Quince Jam

Making quince jam is a delightful way to preserve the unique flavor of quince and also makes a delightful gift for the holidays! Enjoy it on toast, with cheese, or as a delicious condiment.

INGREDIENTS:

4 to 5 large quince, peeled, cored, and diced into even-sized pieces
4 cups granulated sugar
1 lemon, juiced
1 cinnamon stick (optional)
4 cups water

METHOD:

Place the quince pieces in a large pot and cover them with water. Add the lemon juice and cinnamon stick (if using) to the pot. Bring the mixture to a boil, then reduce the heat to a simmer. Cover and let it cook until the quince is soft and can be easily pierced with a fork. This may take about 30-40 minutes.

While the quinces are cooking, wash and sterilize your canning jars and lids. (The number of jars you’ll need depends on the size you’re using.) You can do this by boiling them in a large pot of water for about 10 minutes or running them through a dishwasher on a sterilize cycle.

Once the quince pieces are soft, you can choose to blend them for a smoother jam or use a potato masher for a chunkier texture. Remove the cinnamon stick if you used it.

Return the blended or mashed quinces to the pot. Gradually add the granulated sugar while stirring continuously to avoid clumps.

Continue to simmer the mixture over low heat, stirring frequently to prevent it from sticking to the bottom of the pot. Cook until the jam thickens and reaches the desired consistency. This can take anywhere from 30 minutes to an hour.

To check if the jam is ready, place a small amount on a chilled plate. Allow it to cool for a minute, then push it with your finger. If it wrinkles and holds its shape, it’s ready.

Carefully ladle the hot quince jam into the sterilized jars, leaving about 1/4-inch headspace at the top.

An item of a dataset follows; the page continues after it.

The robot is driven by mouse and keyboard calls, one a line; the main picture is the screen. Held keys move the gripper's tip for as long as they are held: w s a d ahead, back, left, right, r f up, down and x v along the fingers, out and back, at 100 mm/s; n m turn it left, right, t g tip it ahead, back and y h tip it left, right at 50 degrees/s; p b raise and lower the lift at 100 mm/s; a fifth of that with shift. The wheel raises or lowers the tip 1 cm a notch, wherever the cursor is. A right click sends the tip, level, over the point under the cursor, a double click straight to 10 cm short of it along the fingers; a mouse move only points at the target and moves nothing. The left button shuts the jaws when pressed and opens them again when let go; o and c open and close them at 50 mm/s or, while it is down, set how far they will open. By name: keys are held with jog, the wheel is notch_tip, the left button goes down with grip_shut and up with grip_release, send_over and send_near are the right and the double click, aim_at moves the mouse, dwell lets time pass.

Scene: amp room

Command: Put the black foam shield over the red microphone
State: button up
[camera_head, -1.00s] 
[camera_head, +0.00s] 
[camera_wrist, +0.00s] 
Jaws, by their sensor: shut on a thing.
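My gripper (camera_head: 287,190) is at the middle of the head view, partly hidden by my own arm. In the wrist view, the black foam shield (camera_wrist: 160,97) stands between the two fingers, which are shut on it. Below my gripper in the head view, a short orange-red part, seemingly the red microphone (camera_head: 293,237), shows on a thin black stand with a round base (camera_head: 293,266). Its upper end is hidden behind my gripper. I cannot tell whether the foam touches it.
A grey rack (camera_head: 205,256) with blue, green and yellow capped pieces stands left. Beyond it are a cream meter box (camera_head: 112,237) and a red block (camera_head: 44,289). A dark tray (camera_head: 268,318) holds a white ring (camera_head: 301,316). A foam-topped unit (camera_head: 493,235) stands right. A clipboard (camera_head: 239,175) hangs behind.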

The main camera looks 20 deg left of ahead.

Wipe the rims of the jars to remove any residue. Place the lids on top and screw on the bands until they are fingertip-tight.

If you want to store the jam long-term, you can process the jars in a boiling water bath for 10-15 minutes. Make sure the jars are fully submerged in water during this process. Otherwise, if you plan to consume the jam within a few weeks, you can skip the water bath and simply store the sealed jars in a cool, dark place.